RS: So what did you find?
Schommer: Our customers are passionate about our products since they are the backbone of their business. If they were apathetic, my job would be so much harder. However, they told us that they didn’t know what we are doing. So we need to do a better job of communicating with our customers. Hopefully, you have seen some of the things we are doing as you attend the sessions. We have really “upped” our communications to customers. In all different forums. We’re not going to make everyone happy and there is always room to improve but it is a real focus for us.
RS: Do you have some examples?
Schommer: We have rolled out a bunch of programs to dramatically increase the amount of listening we are doing and to improve how we are pushing out information. We were doing a lot of good things like putting requested changes into releases but not communicating the completion/success to customers. So we listened to the customer, implemented what they asked, for but didn’t communicate it to and celebrate it with our users. So the process worked but the user didn’t know that it had worked. We need to continue to work on the feedback process when we completed a task requested by the user.
RS: Any new thing that you are excited to show the users?

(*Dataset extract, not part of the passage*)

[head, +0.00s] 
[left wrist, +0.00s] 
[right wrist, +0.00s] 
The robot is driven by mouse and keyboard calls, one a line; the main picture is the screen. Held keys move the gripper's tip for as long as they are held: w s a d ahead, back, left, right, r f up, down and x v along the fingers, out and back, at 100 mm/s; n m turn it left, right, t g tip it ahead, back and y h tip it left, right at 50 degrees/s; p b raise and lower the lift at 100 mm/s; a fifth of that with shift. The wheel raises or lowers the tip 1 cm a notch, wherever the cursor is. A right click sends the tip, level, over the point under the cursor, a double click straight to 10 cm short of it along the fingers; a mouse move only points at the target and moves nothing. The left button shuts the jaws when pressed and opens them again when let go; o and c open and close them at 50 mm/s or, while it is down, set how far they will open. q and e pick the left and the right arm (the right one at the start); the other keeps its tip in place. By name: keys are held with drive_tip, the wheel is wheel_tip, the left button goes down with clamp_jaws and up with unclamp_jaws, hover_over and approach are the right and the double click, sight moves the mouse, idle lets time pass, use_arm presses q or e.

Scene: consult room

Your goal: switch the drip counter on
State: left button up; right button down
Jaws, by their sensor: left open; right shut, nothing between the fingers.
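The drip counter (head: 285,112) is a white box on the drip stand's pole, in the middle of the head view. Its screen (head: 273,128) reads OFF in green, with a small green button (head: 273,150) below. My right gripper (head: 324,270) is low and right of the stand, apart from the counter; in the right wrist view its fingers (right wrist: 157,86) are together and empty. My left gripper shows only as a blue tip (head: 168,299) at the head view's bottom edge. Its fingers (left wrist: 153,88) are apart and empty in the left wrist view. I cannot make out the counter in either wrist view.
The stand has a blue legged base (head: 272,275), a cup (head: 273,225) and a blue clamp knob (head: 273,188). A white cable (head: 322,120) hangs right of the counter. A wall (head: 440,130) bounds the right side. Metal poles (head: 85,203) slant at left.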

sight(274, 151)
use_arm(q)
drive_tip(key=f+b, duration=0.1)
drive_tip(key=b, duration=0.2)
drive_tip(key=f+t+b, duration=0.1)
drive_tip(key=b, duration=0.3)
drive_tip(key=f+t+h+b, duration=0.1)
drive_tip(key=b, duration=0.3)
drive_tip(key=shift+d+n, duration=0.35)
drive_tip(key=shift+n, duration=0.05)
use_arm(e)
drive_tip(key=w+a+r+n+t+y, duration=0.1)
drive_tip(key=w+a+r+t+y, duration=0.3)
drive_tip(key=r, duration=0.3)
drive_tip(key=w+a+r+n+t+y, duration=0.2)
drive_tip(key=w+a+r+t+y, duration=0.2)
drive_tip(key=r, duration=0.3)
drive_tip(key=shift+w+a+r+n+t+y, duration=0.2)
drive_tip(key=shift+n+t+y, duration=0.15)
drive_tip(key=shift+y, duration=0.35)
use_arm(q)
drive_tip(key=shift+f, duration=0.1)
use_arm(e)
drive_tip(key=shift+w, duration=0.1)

Schommer: With our new releases we will be collecting telemetry data. We will be able to share sanitized data with wholesalers comparing how they are using the system with how other similar wholesalers are using the software. We are not becoming the NSA but we think the data will help wholesalers to understand where there are opportunities to improve their processes and use of their particular software.
RS: Other discoveries?
Schommer: We also discovered that, at times, there were disconnects between the roadmap and software release schedules. We have addressed that and now, if we say we are going to release, we release. If fact, we are surprising some customers as we are on track with commitments.
RS: Any final comments?
Schommer: We are trying hard to act like a customer could leave at any time. We want to earn their business every month.
RS: Thanks again to my Epicor hosts for inviting The Wholesaler to their meeting.